Commentary

Use a Charter School Board to Reorganize Detroit Public Schools

The Michigan Legislature will soon begin debating in full the future of Detroit schools. The governor and the Coalition for the Future of Detroit Schoolchildren have introduced new strategies to address the vicious cycle of poor academics and spiraling debt. Unfortunately, both plans carry significant tabs and cling to the notion that a unified school district central office needs to govern all schools.

In Detroit, large governing entities have little to show in terms of results, with histories of pay to play and excessive compensation for top executives. A conservative governor and a conservative-majority Legislature should actually consider taking a more conservative approach to educational change, one based in choice and that creates a lean and efficient governing structure for schools in Detroit.
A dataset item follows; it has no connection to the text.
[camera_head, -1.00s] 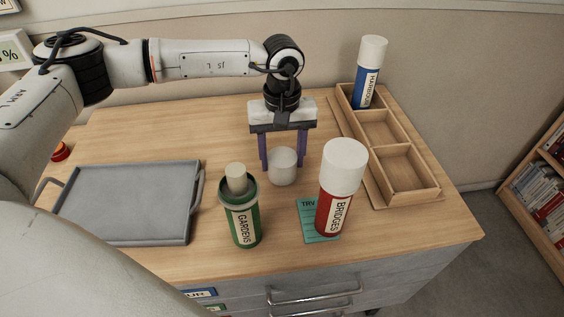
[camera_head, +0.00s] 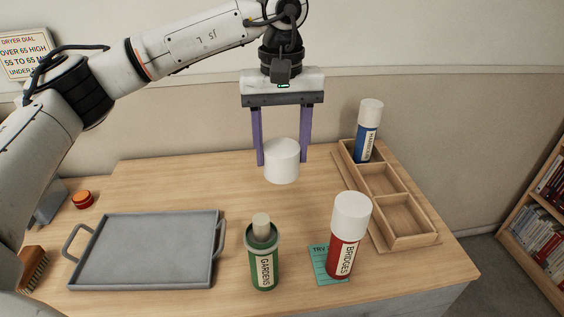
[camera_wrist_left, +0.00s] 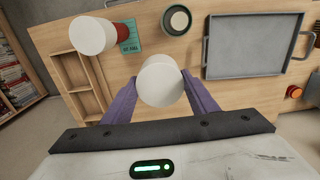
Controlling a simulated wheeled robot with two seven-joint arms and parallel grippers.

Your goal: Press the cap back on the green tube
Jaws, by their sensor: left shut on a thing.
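The green tube (camera_head: 264,262), labelled GARDENS, stands upright and uncapped on the table, with a pale inner roll sticking out of its top. My left gripper (camera_head: 283,158) is shut on a white cap (camera_head: 282,163) and holds it above the table, behind the green tube. The wrist view also shows the cap (camera_wrist_left: 160,82) between the purple fingers, with the green tube (camera_wrist_left: 177,20) seen beyond it from above. My right gripper is in neither view.
A red BRIDGES tube (camera_head: 342,255) with a white cap stands on a teal card (camera_head: 318,266). A wooden tray (camera_head: 408,229) with compartments holds a blue tube (camera_head: 366,142) at the back right. A grey tray (camera_head: 148,252) lies left. A red button (camera_head: 83,199) sits behind it.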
A choice-driven system could still embrace the primary features of Gov. Snyder’s plan, including his proposal to use local property taxes to pay off Detroit Public Schools’ $515 million debt. Debt payment would become the sole function of DPS, which would then dissolve as an entity once the debt is paid within 10 years.

The governor seeks to create a new entity called the Detroit Community School District, for which he’d allocate additional state revenue equivalent to $50 per Michigan student, or about $70 million per year. While the creation of a new presiding entity is needed, its role and structure should in no way resemble the central office of old. As recently reported by The Detroit News, DPS spends nearly $2,000 per student on administration, among the highest in the entire state. And it has about the same number of central office employees as it did when there were 100,000 more students over a decade ago.

Legislators might consider modeling a new educating district in Detroit after Washington D.C.’s Public Charter School Board. That governing body does not run schools directly, but rather authorizes independent operators to run the schools. There are more than 60 such operators in D.C. managing 115 schools. The D.C. board manages performance contracts with each operator, closes schools that do not meet performance standards and tries to scale schools that succeed. It does not manage where students must attend school — parents are free to choose to enroll their children in any school.

The D.C. Charter School Board is also a good model for a lean central office — it is funded from a 1 percent fee it charges to the charters under its umbrella. This would amount to only about $70 per pupil or about 4 percent of what DPS currently spends on administration.

That approach works in D.C. because the board is not taking on the expense of directly managing the schools, which operate under a contract, retaining their autonomy and controlling most of their operations, including budgeting and personnel decisions. Legislators are understandably reluctant to have all Michigan districts pay the tab for Detroit. Importantly, the effective elimination of an unwieldy central office could help to make the new educational district self-funded.

While the D.C. Charter School Board provides a model for governing schools of the future in Detroit, one important caveat must be made. The D.C. board authorizes all the charter schools in the city. It’s the only game in town. But in Michigan, there are already public charter school authorizers that manage schools in Detroit, and these schools should continue to operate independently of the new district.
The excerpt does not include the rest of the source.